What is expected: Set down the full listing exactly as given. Any pictures are to be left out.

Collected data:
--

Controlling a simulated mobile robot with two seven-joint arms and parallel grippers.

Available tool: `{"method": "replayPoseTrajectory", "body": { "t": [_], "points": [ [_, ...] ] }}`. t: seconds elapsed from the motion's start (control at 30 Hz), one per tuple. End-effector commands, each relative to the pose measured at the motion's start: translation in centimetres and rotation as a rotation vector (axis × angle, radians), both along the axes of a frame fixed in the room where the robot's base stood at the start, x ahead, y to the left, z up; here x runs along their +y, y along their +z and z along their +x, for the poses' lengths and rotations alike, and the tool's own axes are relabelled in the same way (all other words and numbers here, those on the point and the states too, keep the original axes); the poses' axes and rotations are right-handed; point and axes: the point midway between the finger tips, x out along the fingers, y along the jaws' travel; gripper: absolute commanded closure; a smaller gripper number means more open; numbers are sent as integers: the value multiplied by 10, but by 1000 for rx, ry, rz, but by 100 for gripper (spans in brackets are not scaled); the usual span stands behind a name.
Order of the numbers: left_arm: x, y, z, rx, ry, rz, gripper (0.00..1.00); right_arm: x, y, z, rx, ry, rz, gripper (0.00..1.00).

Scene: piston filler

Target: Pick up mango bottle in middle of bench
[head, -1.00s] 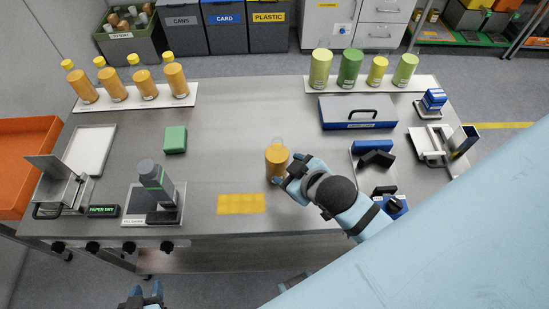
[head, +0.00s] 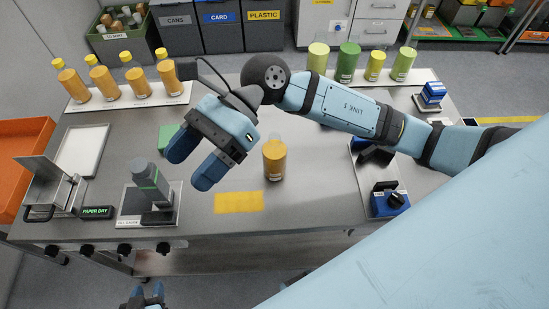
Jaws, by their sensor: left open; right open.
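The mango bottle (head: 274,160) stands upright near the middle of the bench (head: 300,200). It is orange with a clear top and no coloured cap showing. My right gripper (head: 190,167) is open and empty, raised above the bench to the left of the bottle and apart from it. Its fingers point down and to the left. My left gripper (head: 143,296) is low at the bottom edge of the view, in front of the bench, open and empty.
Several yellow-capped orange bottles (head: 103,76) stand on a white tray at the back left. Several green bottles (head: 348,62) stand at the back right. A green block (head: 167,138) is partly hidden by my gripper.

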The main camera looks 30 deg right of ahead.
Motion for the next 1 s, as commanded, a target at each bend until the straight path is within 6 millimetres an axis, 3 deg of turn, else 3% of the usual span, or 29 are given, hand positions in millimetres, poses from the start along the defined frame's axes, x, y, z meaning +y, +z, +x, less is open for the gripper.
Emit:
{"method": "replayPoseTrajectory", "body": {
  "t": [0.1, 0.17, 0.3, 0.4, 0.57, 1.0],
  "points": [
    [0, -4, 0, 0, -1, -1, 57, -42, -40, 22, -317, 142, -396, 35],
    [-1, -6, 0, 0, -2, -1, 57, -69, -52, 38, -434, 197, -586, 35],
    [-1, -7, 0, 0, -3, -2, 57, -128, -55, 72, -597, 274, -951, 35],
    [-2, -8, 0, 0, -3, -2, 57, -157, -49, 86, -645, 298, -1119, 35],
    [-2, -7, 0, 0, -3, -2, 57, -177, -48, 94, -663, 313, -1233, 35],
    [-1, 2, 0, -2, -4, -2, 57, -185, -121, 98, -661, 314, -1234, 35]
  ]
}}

--

Task output:
Controlling a simulated mobile robot with two seven-joint arms and parallel grippers.

Available tool: `{"method": "replayPoseTrajectory", "body": { "t": [_], "points": [ [_, ...] ] }}`. t: seconds elapsed from the motion's start (control at 30 Hz), one per tuple. End-effector commands, each relative to the pose measured at the motion's start: translation in centimetres and rotation as a rotation vector (axis × angle, radians), both along the axes of a frame fixed in the room where the robot's base stood at the start, x ahead, y to the left, z up; here x runs along their +y, y along their +z and z along their +x, for the poses' lengths and rotations alike, and the tool's own axes are relabelled in the same way (all other words and numbers here, those on the point and the states too, keep the original axes); the poses' axes and rotations are right-handed; point and axes: the point midway between the finger tips, x out along the fingers, y along the jaws' travel; gripper: absolute commanded closure; a smaller gripper number means more open; numbers are sent as integers: the value multiplied by 10, but by 1000 for rx, ry, rz, but by 100 for gripper (spans in brackets are not scaled); the usual span stands behind a name.
Order of the numbers: left_arm: x, y, z, rx, ry, rz, gripper (0.00..1.00); right_arm: x, y, z, rx, ry, rz, gripper (0.00..1.00).

Scene: piston filler

Target: Pick up mango bottle in middle of bench
[head, -1.00s] 
[head, +0.00s] 
Jaws, by their sensor: left open; right open.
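The mango bottle (head: 274,160) stands upright near the middle of the bench (head: 300,200). It is orange with a clear top and no coloured cap showing. My right gripper (head: 190,167) is open and empty, raised above the bench to the left of the bottle and apart from it. Its fingers point down and to the left. My left gripper (head: 143,296) is low at the bottom edge of the view, in front of the bench, open and empty.
Several yellow-capped orange bottles (head: 103,76) stand on a white tray at the back left. Several green bottles (head: 348,62) stand at the back right. A green block (head: 167,138) is partly hidden by my gripper.

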The main camera looks 30 deg right of ahead.
Motion for the next 1 s, as commanded, a target at each bend until the straight path is within 6 millimetres an axis, 3 deg of turn, else 3% of the usual span, or 29 are given, hand positions in millimetres, poses from the start along the defined frame's axes, x, y, z meaning +y, +z, +x, less is open for the gripper.
Emit:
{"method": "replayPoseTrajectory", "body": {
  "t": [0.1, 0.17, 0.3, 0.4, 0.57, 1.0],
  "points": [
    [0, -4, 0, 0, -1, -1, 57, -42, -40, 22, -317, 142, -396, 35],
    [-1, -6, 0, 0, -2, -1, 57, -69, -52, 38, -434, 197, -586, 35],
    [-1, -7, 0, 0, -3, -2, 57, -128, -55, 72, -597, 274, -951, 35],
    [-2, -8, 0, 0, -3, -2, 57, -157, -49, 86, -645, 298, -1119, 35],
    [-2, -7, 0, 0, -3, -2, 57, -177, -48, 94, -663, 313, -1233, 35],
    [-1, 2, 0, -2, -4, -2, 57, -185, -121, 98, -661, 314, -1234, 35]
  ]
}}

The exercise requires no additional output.